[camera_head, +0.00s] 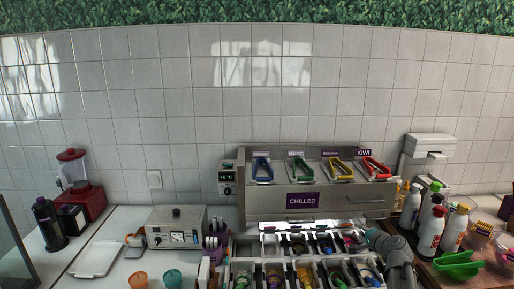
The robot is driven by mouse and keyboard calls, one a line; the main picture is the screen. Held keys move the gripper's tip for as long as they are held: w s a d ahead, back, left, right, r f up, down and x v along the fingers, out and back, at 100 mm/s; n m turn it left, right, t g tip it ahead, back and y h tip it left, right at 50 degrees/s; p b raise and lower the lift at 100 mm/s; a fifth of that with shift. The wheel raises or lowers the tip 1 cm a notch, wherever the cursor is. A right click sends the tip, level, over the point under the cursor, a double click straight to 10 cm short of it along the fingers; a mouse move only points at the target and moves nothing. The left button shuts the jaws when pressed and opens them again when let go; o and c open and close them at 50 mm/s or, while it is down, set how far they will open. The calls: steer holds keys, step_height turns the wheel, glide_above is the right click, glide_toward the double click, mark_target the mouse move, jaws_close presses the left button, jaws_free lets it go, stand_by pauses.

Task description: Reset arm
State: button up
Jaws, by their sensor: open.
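Part of my grey arm (392,252) shows at the lower right, over the right end of the topping trays. My gripper cannot be made out in this view. The chilled topping unit (265,205) stands at the back with a purple "CHILLED" sign. On its top lie tongs with blue (262,169), green (296,170), yellow (341,169) and red (375,168) handles. In front of it are trays of toppings (300,262); my arm hides part of their right side.
Left are a red blender (78,187), a dark bottle (48,224), a white tray (95,259), a metal appliance (175,228) and two cups (172,279). Right are several sauce bottles (430,229) and a green scoop-like container (457,265). The tiled wall above is clear.

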* What the exercise asks
Which lines above run from the one containing "The robot is" down to the one containing "State: button up"? Repeat exactly those, both ends included, and nothing else.

* Solution
The robot is driven by mouse and keyboard calls, one a line; the main picture is the screen. Held keys move the gripper's tip for as long as they are held: w s a d ahead, back, left, right, r f up, down and x v along the fingers, out and back, at 100 mm/s; n m turn it left, right, t g tip it ahead, back and y h tip it left, right at 50 degrees/s; p b raise and lower the lift at 100 mm/s; a fifth of that with shift. The wheel raises or lowers the tip 1 cm a notch, wherever the cursor is. A right click sends the tip, level, over the point under the cursor, a double click straight to 10 cm short of it along the fingers; a mouse move only points at the target and moves nothing. The left button shuts the jaws when pressed and opens them again when let go; o and c open and close them at 50 mm/s or, while it is down, set how far they will open. The calls: steer holds keys, step_height turns the wheel, glide_above is the right click, glide_toward the double click, mark_target the mouse move, jaws_close presses the left button, jaws_free lets it go, stand_by pauses.

Task description: Reset arm
State: button up

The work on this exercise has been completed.